A Pietro Priuli si potevano tuttavia imputare – secondo Canaye – alcuni vizi: spendeva molto nel gioco e, dopo la giovanile esperienza come savio agli Ordini, si era totalmente dedicato ai piaceri, trascurando le cariche pubbliche. Solo da poco tempo aveva preso la risoluzione «de se remettre au bon chemin», quando accettò, nel novembre del 1604, l’elezione alla podesteria di Chioggia.
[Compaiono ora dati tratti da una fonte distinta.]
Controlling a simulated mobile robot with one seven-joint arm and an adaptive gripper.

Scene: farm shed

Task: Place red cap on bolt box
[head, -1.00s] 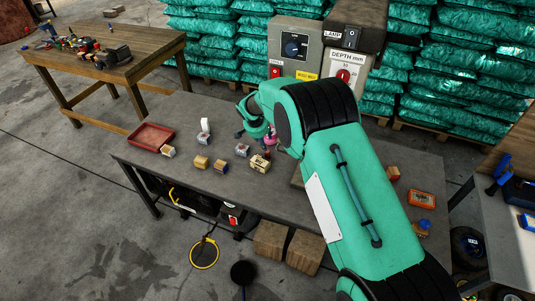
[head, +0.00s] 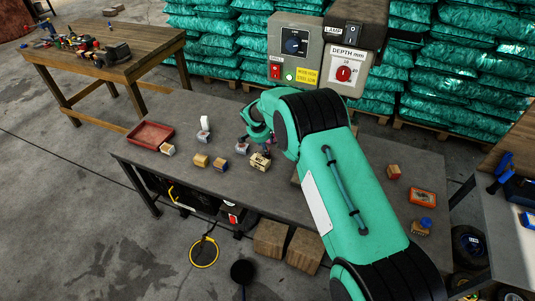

Ricopriva tale carica quando fu eletto ambasciatore presso il re di Francia Enrico IV, nel marzo del 1605. Ricevette le commissioni il 9 settembre e raggiunse Parigi il 26 ottobre 1605.
Non è noto se e quando Priuli avesse frequentato gli ambienti del patriziato veneziano di orientamento anticuriale. Ma quando cominciarono ad arrivargli da Venezia, a partire dal gennaio 1606, le prime ancor scarse informazioni sulla controversia fra la Repubblica e Paolo V, che culminò tra l’aprile e il maggio del 1606 nella scomunica del doge e del Senato e nell’interdetto lanciato contro tutto il dominio veneto, Priuli si mosse con grande determinazione per comprendere quale ruolo il re Enrico IV intendesse svolgere nella vertenza e per tenere alto il prestigio della Repubblica alla corte di Francia, evitando accuratamente – dopo la proclamazione dell’interdetto – di essere allontanato dalle pubbliche cerimonie religiose.
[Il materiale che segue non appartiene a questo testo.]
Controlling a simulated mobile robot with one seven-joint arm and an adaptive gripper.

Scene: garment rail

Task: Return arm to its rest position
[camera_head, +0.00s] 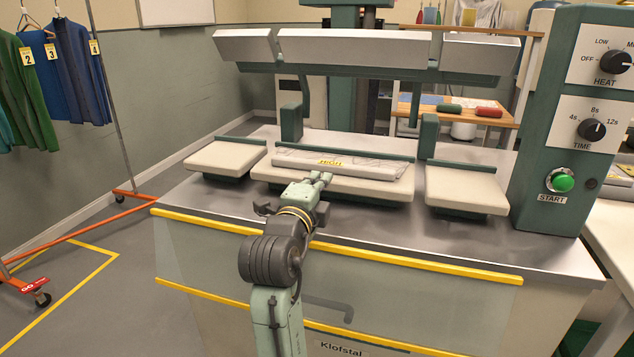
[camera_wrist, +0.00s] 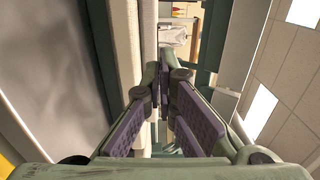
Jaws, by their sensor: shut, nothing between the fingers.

Sul piano diplomatico dovette presto convincersi che il re avrebbe osservato una rigida neutralità, senza pronunciarsi pubblicamente a favore di Venezia; e giudicò quindi severamente la condotta dell’ambasciatore a Venezia Canaye de Fresnes, che promise al Senato, a nome del suo re, un sostegno più ampio di quello che Enrico IV e i suoi ministri erano realmente disposti a concedere. Priuli fu inoltre uno dei principali organizzatori della ‘guerra delle scritture’. Entro la fine del 1606 promosse la traduzione e la pubblicazione in francese dell’Aviso di Antonio Querini, della Risposta di Giovanni Marsilio al cardinale Roberto Bellarmino e degli scritti sarpiani Considerazioni sopra le censure e Trattato dell’interdetto. Invece, quanto agli scrittori francesi, non fu agevole indurre giuristi e professori della Sorbona a intervenire in difesa della Repubblica, se non anonimamente, perché un loro pubblico intervento non avrebbe avuto il favore del re. Ciò nonostante, nel 1606-07 l’elenco dei letterati e degli uomini di legge contattati da Priuli comprese sicuramente il giureconsulto Louis Servin, gli insigni giuristi gallicani Jacques Leschassier ed Edmond Richer, il grecista di origine scozzese George Crichton (o Critton) e l’erudito calvinista Isaac Casaubon.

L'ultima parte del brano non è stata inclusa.